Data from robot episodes
· · · · · · ·
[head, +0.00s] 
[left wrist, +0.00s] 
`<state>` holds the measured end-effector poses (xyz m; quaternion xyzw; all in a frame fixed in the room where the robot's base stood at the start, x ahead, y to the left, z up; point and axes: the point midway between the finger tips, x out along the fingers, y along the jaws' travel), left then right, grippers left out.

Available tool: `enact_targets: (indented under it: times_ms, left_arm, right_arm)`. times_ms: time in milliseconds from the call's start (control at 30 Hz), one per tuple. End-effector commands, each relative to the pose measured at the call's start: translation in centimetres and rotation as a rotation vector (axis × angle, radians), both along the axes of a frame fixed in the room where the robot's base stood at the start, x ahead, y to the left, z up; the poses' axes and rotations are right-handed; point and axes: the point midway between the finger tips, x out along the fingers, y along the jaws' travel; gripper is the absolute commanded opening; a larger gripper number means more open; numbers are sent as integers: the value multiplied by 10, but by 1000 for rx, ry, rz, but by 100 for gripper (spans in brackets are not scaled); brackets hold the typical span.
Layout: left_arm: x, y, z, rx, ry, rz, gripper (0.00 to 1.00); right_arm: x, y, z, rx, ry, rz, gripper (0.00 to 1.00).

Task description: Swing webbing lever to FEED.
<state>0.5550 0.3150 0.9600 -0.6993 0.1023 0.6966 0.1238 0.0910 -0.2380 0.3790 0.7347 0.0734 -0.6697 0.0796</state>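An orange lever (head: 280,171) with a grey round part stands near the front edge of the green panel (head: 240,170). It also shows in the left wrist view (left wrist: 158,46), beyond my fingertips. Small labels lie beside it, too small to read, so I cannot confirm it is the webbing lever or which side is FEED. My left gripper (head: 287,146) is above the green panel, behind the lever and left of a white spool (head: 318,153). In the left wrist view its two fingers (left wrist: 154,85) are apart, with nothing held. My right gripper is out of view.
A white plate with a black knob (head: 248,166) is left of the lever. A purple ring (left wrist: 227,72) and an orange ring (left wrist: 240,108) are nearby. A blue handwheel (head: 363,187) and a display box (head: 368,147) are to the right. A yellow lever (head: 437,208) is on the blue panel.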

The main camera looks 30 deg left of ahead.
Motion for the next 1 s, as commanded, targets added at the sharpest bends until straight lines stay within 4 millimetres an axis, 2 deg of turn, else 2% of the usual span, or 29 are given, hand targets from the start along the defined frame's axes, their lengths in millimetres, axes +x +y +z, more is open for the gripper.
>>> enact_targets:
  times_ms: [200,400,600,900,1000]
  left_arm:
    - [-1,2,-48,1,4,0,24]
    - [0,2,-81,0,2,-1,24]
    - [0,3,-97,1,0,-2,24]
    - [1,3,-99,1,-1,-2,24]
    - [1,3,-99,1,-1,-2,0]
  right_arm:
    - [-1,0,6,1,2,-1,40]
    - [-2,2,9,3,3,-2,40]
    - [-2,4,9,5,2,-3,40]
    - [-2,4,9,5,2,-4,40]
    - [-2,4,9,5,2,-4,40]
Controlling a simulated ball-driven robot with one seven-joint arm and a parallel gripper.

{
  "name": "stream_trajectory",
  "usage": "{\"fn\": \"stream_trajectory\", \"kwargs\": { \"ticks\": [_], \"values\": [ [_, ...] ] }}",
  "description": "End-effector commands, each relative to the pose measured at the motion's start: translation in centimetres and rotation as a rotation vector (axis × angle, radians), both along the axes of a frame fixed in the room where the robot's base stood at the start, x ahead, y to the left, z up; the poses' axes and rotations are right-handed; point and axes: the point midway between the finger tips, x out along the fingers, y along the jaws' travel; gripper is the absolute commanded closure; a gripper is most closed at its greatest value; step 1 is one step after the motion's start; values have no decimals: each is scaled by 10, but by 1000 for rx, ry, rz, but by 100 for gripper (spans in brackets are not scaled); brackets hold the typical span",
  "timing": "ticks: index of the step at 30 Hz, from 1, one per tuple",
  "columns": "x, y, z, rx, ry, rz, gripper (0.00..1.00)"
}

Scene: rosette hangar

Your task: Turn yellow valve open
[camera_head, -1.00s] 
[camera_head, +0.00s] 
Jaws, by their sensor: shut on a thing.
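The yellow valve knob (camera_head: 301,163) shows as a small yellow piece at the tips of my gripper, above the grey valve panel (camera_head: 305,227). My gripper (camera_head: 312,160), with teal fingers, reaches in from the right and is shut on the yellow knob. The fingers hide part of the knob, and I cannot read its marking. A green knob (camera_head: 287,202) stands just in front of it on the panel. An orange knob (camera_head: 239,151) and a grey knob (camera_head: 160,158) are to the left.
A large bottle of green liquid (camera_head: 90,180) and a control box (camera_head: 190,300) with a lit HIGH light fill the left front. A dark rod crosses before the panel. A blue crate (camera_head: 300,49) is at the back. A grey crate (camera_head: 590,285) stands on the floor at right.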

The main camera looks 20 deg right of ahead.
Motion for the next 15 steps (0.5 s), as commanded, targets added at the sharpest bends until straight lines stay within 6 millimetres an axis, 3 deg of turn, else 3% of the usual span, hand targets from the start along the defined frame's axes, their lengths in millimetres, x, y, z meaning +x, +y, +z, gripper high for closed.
· · · · · · ·
■ What you will do ■
Give the number of lines in the entries above that include the string "straight". No other output is expected.

■ Final result ■
2